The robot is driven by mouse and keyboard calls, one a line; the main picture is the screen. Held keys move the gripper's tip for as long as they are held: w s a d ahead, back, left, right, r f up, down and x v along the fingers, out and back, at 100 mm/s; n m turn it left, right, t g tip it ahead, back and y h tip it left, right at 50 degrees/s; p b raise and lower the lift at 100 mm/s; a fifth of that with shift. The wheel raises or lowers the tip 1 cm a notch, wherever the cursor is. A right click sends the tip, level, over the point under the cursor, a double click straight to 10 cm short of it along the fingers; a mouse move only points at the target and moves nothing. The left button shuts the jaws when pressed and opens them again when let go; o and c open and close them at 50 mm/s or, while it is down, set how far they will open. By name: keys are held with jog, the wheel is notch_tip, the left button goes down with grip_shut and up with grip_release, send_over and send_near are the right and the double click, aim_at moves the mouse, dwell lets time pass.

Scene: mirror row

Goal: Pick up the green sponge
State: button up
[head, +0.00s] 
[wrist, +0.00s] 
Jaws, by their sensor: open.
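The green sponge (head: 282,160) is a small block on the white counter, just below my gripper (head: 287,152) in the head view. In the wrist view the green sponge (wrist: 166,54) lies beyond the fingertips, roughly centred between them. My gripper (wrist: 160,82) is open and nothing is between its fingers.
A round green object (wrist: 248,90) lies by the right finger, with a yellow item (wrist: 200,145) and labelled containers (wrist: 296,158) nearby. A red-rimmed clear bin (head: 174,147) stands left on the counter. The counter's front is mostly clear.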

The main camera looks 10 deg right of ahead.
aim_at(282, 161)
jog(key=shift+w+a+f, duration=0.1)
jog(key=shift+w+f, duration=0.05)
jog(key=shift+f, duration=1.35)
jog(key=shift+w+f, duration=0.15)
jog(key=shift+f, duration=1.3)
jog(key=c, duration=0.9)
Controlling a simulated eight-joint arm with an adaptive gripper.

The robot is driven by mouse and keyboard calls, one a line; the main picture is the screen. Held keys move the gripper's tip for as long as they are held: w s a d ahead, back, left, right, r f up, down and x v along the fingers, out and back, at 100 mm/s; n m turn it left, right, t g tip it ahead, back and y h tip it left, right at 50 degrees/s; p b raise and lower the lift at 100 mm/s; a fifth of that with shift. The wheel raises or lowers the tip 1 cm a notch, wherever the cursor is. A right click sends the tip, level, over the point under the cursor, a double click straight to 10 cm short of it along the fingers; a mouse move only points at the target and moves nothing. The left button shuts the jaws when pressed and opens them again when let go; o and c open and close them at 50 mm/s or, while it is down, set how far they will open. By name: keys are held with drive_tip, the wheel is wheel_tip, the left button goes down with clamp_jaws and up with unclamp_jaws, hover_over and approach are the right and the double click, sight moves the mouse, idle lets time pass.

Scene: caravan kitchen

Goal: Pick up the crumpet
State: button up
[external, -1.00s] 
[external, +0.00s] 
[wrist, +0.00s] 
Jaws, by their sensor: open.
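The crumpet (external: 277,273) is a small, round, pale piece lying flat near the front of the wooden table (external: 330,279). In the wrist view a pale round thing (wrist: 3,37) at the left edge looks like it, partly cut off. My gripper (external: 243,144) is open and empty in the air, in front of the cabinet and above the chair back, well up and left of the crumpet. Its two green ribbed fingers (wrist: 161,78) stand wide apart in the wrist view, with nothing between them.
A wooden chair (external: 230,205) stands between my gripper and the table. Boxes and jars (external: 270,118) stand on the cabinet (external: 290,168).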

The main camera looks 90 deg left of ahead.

▬▬▬

> Aim of the exercise
The entries above should be repeated exactly, every one of them.

> Final answer
The robot is driven by mouse and keyboard calls, one a line; the main picture is the screen. Held keys move the gripper's tip for as long as they are held: w s a d ahead, back, left, right, r f up, down and x v along the fingers, out and back, at 100 mm/s; n m turn it left, right, t g tip it ahead, back and y h tip it left, right at 50 degrees/s; p b raise and lower the lift at 100 mm/s; a fifth of that with shift. The wheel raises or lowers the tip 1 cm a notch, wherever the cursor is. A right click sends the tip, level, over the point under the cursor, a double click straight to 10 cm short of it along the fingers; a mouse move only points at the target and moves nothing. The left button shuts the jaws when pressed and opens them again when let go; o and c open and close them at 50 mm/s or, while it is down, set how far they will open. By name: keys are held with jog, the wheel is notch_tip, the left button goes down with grip_shut and up with grip_release, send_over and send_near are the right and the double click, aim_at moves the mouse, dwell lets time pass.

Scene: mirror row

Goal: Pick up the green sponge
State: button up
[head, +0.00s] 
[wrist, +0.00s] 
Jaws, by their sensor: open.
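The green sponge (head: 282,160) is a small block on the white counter, just below my gripper (head: 287,152) in the head view. In the wrist view the green sponge (wrist: 166,54) lies beyond the fingertips, roughly centred between them. My gripper (wrist: 160,82) is open and nothing is between its fingers.
A round green object (wrist: 248,90) lies by the right finger, with a yellow item (wrist: 200,145) and labelled containers (wrist: 296,158) nearby. A red-rimmed clear bin (head: 174,147) stands left on the counter. The counter's front is mostly clear.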

The main camera looks 10 deg right of ahead.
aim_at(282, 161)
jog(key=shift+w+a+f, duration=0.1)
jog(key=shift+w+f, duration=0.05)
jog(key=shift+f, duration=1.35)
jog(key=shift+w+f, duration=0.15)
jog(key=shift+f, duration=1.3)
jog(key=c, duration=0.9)
Controlling a simulated eight-joint arm with an adaptive gripper.

The robot is driven by mouse and keyboard calls, one a line; the main picture is the screen. Held keys move the gripper's tip for as long as they are held: w s a d ahead, back, left, right, r f up, down and x v along the fingers, out and back, at 100 mm/s; n m turn it left, right, t g tip it ahead, back and y h tip it left, right at 50 degrees/s; p b raise and lower the lift at 100 mm/s; a fifth of that with shift. The wheel raises or lowers the tip 1 cm a notch, wherever the cursor is. A right click sends the tip, level, over the point under the cursor, a double click straight to 10 cm short of it along the fingers; a mouse move only points at the target and moves nothing. The left button shuts the jaws when pressed and opens them again when let go; o and c open and close them at 50 mm/s or, while it is down, set how far they will open. By name: keys are held with drive_tip, the wheel is wheel_tip, the left button goes down with clamp_jaws and up with unclamp_jaws, hover_over and approach are the right and the double click, sight moves the mouse, idle lets time pass.

Scene: caravan kitchen

Goal: Pick up the crumpet
State: button up
[external, -1.00s] 
[external, +0.00s] 
[wrist, +0.00s] 
Jaws, by their sensor: open.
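The crumpet (external: 277,273) is a small, round, pale piece lying flat near the front of the wooden table (external: 330,279). In the wrist view a pale round thing (wrist: 3,37) at the left edge looks like it, partly cut off. My gripper (external: 243,144) is open and empty in the air, in front of the cabinet and above the chair back, well up and left of the crumpet. Its two green ribbed fingers (wrist: 161,78) stand wide apart in the wrist view, with nothing between them.
A wooden chair (external: 230,205) stands between my gripper and the table. Boxes and jars (external: 270,118) stand on the cabinet (external: 290,168).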

The main camera looks 90 deg left of ahead.

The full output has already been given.